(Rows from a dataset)
-- START --

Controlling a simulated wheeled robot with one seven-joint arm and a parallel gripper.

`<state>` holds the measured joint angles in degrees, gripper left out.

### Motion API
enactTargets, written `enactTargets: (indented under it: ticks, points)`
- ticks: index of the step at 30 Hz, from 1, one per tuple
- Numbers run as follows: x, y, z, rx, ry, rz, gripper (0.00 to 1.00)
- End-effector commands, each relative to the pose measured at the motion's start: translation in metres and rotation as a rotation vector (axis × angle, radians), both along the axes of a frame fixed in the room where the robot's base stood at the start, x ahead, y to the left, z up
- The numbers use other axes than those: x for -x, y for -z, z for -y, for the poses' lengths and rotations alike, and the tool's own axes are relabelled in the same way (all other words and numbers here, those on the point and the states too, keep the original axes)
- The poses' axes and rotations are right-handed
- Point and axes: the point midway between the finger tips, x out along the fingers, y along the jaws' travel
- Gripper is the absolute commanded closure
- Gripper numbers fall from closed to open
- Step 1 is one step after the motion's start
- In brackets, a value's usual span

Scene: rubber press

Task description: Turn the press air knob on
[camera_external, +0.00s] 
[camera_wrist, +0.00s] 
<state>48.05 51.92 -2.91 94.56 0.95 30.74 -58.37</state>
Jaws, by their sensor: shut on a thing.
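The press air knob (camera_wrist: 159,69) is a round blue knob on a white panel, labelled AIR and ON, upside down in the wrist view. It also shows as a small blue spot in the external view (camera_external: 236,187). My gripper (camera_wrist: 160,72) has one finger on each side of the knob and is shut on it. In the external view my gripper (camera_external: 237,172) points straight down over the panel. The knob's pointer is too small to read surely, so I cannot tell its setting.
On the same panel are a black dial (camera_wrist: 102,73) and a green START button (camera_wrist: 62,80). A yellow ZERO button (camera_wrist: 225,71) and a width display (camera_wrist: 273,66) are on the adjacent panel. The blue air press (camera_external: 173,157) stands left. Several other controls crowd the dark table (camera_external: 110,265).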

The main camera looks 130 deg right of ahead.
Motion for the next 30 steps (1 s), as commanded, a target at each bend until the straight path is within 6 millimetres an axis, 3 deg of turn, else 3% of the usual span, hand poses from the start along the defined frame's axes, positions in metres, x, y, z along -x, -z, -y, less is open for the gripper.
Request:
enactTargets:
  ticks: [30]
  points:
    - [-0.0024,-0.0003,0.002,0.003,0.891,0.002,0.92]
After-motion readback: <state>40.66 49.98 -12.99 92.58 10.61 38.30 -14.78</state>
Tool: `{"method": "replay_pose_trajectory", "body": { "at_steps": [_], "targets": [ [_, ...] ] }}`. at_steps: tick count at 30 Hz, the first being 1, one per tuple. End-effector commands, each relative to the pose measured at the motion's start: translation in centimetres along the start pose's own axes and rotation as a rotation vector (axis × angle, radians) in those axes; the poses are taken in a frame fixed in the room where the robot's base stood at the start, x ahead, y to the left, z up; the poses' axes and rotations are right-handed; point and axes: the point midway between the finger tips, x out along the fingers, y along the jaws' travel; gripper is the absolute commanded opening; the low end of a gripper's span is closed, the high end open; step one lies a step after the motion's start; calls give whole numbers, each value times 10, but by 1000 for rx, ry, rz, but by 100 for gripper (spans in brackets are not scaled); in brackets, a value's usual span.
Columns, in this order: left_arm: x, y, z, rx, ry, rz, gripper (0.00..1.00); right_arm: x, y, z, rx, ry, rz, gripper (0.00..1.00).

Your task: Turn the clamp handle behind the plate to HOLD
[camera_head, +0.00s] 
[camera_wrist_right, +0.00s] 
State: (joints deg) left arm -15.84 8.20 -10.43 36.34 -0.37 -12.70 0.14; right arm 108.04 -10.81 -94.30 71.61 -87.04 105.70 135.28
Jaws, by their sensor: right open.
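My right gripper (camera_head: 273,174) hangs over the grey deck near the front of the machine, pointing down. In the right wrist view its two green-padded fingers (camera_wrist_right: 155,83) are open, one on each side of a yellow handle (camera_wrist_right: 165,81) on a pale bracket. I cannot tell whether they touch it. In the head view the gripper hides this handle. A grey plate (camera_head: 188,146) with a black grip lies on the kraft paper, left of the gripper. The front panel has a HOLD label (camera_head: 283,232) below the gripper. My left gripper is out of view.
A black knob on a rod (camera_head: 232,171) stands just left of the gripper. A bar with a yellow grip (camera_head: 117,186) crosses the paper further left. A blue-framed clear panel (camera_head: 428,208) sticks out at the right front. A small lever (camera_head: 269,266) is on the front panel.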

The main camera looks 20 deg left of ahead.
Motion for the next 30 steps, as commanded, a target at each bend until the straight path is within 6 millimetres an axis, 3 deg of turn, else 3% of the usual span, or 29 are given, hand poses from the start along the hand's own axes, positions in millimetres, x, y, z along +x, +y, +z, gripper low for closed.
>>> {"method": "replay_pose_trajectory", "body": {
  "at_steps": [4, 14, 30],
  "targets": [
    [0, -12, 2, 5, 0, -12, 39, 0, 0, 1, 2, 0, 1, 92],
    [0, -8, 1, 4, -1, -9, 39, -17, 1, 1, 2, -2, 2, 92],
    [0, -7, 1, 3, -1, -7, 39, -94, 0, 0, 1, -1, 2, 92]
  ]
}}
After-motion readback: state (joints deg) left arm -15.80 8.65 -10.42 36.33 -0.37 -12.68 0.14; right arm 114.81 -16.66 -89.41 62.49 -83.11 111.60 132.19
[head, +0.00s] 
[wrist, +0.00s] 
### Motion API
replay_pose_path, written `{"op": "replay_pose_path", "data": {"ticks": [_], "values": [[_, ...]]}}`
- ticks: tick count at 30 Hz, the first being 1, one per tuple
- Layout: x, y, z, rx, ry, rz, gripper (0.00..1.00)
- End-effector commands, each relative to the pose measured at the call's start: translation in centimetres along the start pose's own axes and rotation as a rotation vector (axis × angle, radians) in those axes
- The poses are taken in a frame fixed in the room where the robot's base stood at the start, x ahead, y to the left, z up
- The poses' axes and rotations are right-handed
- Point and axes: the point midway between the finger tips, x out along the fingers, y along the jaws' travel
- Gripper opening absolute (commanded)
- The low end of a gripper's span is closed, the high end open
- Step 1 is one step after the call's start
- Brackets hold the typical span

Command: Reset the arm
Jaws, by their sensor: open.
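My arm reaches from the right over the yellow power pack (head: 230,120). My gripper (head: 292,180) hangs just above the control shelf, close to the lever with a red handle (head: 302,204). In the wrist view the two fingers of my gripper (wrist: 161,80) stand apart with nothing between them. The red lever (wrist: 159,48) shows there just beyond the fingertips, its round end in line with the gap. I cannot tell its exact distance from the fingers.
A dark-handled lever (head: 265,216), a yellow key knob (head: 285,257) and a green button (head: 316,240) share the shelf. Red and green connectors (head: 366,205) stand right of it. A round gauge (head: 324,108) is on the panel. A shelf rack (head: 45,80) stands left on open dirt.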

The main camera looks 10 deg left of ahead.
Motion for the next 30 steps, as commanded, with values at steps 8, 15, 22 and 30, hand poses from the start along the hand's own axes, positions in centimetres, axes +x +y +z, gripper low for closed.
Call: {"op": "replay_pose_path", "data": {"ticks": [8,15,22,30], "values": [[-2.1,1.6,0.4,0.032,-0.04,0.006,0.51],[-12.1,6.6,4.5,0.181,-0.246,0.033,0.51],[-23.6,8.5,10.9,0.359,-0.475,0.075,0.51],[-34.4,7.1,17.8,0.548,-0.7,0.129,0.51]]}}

-- END --

Task description:
Of all the entries above, repeat only the lines from the line that has "[camera_wrist, +0.00s]" to the line that has "<state>48.05 51.92 -2.91", both lines included, exactly.

Expected answer:
[camera_wrist, +0.00s] 
<state>48.05 51.92 -2.91 94.56 0.95 30.74 -58.37</state>

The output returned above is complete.